◆ GOAL ◆
Each line containing the word "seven" must be collected.

[Robot episode records]
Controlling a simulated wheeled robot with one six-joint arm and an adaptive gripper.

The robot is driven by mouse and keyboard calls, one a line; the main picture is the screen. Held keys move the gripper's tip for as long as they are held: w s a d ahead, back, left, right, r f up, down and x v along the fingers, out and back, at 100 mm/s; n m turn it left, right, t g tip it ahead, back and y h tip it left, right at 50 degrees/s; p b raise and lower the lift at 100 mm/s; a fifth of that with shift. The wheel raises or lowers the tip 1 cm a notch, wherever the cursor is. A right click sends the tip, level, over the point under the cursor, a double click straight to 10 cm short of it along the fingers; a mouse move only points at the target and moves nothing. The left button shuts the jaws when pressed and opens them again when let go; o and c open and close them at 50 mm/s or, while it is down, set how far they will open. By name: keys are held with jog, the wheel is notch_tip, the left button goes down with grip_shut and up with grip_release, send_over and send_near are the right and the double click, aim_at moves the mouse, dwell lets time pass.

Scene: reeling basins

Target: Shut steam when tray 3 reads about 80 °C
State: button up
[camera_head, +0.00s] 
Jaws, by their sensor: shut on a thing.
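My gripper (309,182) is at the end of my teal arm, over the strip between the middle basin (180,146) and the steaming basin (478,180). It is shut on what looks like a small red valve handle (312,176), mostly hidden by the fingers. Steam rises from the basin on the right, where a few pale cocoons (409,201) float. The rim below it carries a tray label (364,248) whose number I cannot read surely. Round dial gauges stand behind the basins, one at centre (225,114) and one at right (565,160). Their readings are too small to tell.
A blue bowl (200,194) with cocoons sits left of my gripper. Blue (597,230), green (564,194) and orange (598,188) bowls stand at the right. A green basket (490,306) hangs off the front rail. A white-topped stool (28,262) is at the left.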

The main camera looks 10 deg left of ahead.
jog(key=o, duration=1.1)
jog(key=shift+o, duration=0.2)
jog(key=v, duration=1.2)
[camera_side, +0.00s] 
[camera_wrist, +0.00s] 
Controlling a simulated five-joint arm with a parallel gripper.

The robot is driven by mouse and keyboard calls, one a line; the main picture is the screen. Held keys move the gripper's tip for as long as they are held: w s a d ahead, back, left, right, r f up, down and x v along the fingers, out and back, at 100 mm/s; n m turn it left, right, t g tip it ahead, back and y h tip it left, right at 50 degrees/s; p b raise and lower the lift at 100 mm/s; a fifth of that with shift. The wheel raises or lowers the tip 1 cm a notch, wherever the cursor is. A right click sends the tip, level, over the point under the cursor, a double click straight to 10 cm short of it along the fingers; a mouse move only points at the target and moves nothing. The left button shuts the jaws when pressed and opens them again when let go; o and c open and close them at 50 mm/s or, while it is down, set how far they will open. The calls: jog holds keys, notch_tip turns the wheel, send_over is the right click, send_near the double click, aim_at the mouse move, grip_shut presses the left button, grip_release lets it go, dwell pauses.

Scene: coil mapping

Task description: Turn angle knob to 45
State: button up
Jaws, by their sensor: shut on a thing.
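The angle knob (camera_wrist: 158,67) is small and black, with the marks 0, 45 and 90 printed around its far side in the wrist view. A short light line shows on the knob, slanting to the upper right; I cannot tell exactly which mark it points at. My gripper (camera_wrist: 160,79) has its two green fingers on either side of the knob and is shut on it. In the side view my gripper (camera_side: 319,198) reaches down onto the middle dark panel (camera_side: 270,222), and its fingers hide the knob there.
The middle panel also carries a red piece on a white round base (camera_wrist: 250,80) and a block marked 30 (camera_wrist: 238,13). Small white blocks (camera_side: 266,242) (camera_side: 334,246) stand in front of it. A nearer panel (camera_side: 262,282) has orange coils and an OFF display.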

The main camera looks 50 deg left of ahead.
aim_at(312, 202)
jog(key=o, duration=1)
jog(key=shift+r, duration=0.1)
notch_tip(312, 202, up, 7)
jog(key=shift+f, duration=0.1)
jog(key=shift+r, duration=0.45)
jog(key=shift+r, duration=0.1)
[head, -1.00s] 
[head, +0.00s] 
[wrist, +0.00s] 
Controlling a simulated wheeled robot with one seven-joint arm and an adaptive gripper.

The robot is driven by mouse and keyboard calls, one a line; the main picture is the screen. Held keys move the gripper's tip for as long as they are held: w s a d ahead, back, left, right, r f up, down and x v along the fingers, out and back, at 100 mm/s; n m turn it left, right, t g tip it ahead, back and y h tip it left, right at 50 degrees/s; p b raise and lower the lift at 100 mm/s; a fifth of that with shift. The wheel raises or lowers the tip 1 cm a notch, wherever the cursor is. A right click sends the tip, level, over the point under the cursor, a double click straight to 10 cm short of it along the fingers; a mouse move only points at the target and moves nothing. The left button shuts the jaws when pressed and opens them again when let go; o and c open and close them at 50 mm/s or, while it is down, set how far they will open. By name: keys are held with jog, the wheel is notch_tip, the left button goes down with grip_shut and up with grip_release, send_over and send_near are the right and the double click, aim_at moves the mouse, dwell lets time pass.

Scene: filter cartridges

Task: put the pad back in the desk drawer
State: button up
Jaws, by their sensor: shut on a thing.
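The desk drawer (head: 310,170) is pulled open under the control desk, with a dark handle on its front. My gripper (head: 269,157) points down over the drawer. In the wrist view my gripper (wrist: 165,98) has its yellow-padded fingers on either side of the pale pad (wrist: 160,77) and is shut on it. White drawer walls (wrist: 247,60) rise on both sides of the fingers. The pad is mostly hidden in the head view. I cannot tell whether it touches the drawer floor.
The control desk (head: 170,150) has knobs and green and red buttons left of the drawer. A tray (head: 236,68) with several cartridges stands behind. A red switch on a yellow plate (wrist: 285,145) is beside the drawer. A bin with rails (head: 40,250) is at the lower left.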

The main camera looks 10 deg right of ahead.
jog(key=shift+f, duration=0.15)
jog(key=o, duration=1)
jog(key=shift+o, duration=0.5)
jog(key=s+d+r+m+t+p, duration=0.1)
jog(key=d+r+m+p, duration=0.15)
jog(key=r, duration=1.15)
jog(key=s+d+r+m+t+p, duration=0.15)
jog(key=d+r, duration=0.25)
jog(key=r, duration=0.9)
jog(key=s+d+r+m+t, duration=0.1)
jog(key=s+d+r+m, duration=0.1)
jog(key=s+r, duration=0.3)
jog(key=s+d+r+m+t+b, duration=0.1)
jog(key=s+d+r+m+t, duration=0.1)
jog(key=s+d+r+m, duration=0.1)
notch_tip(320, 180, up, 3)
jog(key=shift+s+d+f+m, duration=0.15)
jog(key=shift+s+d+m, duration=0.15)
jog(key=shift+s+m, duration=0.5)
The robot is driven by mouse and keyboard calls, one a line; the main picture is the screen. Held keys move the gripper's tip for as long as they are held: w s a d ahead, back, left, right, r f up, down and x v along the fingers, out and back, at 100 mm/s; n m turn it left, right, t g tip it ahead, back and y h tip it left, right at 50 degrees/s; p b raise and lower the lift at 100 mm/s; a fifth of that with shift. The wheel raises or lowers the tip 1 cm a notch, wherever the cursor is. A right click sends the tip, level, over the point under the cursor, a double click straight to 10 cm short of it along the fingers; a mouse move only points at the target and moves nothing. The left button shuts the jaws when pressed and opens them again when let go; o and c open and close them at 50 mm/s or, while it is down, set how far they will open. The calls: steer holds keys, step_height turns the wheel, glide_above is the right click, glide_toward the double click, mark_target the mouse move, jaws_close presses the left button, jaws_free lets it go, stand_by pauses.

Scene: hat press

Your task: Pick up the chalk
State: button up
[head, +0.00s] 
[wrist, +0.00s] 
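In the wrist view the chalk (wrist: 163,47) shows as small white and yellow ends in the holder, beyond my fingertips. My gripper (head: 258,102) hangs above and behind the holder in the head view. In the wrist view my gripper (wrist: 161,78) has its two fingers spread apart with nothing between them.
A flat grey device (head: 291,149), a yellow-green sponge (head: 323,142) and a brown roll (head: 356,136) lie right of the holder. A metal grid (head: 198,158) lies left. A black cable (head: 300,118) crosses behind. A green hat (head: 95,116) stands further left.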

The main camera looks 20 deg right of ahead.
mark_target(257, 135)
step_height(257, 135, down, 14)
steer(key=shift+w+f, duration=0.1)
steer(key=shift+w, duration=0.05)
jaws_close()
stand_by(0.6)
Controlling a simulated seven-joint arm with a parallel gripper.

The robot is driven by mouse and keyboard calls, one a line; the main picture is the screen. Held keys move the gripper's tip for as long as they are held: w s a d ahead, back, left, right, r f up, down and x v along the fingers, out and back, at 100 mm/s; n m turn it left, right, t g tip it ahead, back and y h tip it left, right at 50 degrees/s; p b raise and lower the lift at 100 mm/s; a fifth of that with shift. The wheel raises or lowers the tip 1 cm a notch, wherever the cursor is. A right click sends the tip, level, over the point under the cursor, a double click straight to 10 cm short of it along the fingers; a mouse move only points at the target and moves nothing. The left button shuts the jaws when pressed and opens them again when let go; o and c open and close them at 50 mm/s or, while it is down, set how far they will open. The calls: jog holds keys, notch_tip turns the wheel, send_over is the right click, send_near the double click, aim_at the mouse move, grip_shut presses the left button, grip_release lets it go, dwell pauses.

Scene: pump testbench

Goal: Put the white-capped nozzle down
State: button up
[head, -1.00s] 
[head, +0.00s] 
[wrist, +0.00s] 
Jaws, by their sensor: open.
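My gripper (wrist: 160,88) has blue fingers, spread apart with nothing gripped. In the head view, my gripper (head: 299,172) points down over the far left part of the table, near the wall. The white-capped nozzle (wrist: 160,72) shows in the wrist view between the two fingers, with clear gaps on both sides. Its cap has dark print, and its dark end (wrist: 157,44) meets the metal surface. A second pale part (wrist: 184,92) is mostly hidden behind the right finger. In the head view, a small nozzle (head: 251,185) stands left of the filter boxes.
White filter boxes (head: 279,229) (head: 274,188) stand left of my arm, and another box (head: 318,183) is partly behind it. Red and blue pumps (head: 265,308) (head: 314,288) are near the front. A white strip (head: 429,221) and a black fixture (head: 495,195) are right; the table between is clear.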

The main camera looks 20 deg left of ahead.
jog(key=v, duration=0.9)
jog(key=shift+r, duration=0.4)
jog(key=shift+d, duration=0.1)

◆ RESULT BELOW ◆
Controlling a simulated wheeled robot with one seven-joint arm and an adaptive gripper.
Controlling a simulated seven-joint arm with a parallel gripper.

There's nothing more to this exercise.